Ailesiyle 1925 yılında Bursa’ya göçüyor.
Yoksulluk nedeniyle orta okulu bırakmak zorunda kalıyor, çalışmaya başlıyor.
İkinci dünya savaşı sırasında dört sene askerlik yapıp döndükten sonra dört kara tezgah alarak tekstil üretimine başlıyor.
Zamanla işlerini geliştirip Bursa’nın sayılı işadamları arasına giriyor.
Sağlık kadar eğitim konusuna da çok önem veriyor muhterem.
Yıldırım ilçesine bir ilköğretim okulu, İnegöl ve Mudanya’ya meslek liseleri, Nilüfer’e teknik öğretim sitesi ve öğrenci yurdu yaptırarak halkına bağışlıyor.

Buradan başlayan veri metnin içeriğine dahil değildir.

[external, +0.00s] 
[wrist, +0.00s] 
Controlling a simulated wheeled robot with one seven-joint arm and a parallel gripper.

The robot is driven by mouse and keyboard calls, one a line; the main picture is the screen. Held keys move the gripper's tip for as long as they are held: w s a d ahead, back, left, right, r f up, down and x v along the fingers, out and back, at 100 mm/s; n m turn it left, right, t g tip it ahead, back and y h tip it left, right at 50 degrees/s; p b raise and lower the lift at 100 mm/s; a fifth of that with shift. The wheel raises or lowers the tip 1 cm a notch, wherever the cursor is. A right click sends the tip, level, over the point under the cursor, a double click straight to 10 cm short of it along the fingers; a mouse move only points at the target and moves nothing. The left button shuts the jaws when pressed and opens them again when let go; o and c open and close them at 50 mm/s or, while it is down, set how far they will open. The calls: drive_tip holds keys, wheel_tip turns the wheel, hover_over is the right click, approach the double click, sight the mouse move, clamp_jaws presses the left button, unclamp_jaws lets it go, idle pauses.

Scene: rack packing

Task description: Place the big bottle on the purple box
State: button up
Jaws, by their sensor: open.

Bitmiyor, devamında yine Nilüfer’de ayrıca bir huzurevi, Yıldırım’ın Mollaarap Semtine bir teknik okul, ardından bir ruh ve sinir hastalıkları hastanesiyle, bir de çocuk hastanesi yapmaya girişiyor.
Milletten kazandığını yine millete geri veriyor.
O 83 yaşında öldükten sonra da devam ediyor hayır işleri, evlatları babalarının vasiyetlerini bir bir yerine getiriyorlar.
Mekanı cennet olsun, bu gün kentimizin dört bir yanında geride bıraktığı hayır işleri var Mustafa Dörtçelik’in, hastalar sayesinde şifa buluyor, eğitim gören öğrenciler ona şükran duyuyor.
Yine Bursa’da adı her yerde anılan bir kişi daha var ki, evladı Celal Sönmez bu gün dahi aynı güzel işleri sürdürmeye devam ediyor.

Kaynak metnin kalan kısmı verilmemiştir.